Chowdhury, who had spoken to his sister and undercover police of his struggle to meet a girlfriend, named his second priority as “meet all wives and name and choose main two”.
He was then to “decorate main palace”, meet family and friends, feast repeatedly, go to the market, “spend time with wives” and embark on quests. Meeting Allah did not make the list until point number seven.
When asked about the document in court, Chowdhury claimed that he created it while being held in prison on remand for the Buckingham Palace attack.
Other notes on Chowdhury’s bedroom wall called on Allah to grant him “the best of shahada”, meaning martyrdom.
In a bugged conversation in his car last April, he had told a friend that he wanted to kill soldiers or police officers in the Buckingham Palace attack.
“It’s instant paradise,” Chowdhury said. “You can do all the prayers and fasting you want … Go out and fight and die in his cause, you go straight to Jannah.”
An Instagram video posted by Mohiussunnath Chowdhury showing a replica airsoft Glock pistol (Metropolitan Police)
Chowdhury denied preparing an act of terrorism, claiming he had made the claims for attention as “jihad banter”, and that the jihad he sought was “in the end times” rather than an attack.

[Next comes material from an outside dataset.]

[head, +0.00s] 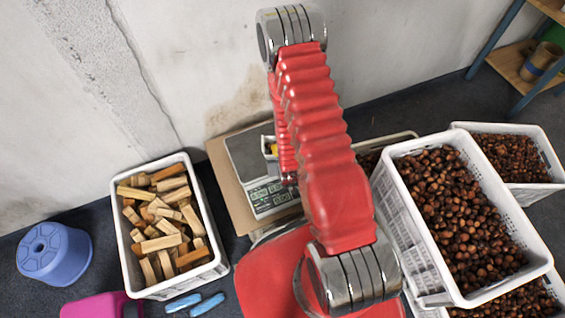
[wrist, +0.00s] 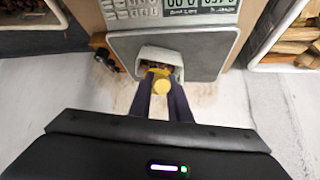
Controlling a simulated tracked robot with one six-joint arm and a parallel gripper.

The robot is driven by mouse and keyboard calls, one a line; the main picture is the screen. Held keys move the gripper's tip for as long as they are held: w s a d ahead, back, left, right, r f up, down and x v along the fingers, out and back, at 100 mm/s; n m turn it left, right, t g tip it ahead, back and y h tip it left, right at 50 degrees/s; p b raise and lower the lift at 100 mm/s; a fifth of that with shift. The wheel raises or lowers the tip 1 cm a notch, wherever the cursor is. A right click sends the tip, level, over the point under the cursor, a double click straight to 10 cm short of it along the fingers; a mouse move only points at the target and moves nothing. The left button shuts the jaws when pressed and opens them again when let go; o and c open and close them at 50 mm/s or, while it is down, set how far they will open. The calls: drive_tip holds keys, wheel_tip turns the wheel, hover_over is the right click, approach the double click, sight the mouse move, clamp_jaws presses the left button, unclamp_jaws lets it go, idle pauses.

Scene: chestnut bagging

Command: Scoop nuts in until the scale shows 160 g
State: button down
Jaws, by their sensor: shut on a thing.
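The scale (head: 247,158) stands on a brown board by the wall. Its grey plate (wrist: 205,52) and keypad also show in the wrist view, with a lit display (wrist: 200,5) whose digits I cannot read for certain. My gripper (wrist: 162,80) is over the plate, shut on a yellow handle (wrist: 160,73). A pale, hollow piece (wrist: 162,53), seemingly the scoop's pan, adjoins the handle; I cannot tell whether it touches the plate. My arm hides most of this in the head view. Brown nuts fill a white crate (head: 397,205) at the right. I cannot make out a bag.
More nut crates stand behind (head: 548,150) and below that crate. A white crate of wood blocks (head: 121,225) stands left of the scale. A blue stool (head: 53,257) and a pink object (head: 98,304) are at lower left. A shelf is at upper right.

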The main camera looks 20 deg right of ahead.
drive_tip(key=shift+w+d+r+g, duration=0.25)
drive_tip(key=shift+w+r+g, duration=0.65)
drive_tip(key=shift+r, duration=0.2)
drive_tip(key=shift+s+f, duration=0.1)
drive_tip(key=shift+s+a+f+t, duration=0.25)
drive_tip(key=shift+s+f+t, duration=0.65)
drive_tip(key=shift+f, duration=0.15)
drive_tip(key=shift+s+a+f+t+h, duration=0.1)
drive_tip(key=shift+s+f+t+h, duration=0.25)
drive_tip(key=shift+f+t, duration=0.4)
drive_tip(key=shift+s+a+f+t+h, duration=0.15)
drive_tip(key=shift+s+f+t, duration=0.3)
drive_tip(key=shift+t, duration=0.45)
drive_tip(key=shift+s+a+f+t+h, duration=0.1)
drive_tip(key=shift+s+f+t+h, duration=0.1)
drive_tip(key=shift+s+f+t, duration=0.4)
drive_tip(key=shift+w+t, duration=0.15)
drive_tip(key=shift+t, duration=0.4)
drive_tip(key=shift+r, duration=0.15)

But the jury heard how he repeatedly praised other terror attacks and claimed to be radicalising children who came into the peri-peri chicken shop where he worked in Luton.
In the months after being acquitted over the Buckingham Palace attack, he engaged in physical training, by acquiring wooden swords, practising stabbing techniques, enrolling on a shooting training course and obtaining a replica pistol while seeking a live firearm and ammunition.
Chowdhury claimed he had been pressured by undercover police officers, but a jury rejected his explanation and found him guilty of preparing acts of terrorism, disseminating a terrorist publication and possessing terrorist information.
His sister, Sheha Chowdhury, was convicted of one count of failing to disclose information about acts of terrorism and cleared of another count of the same charge.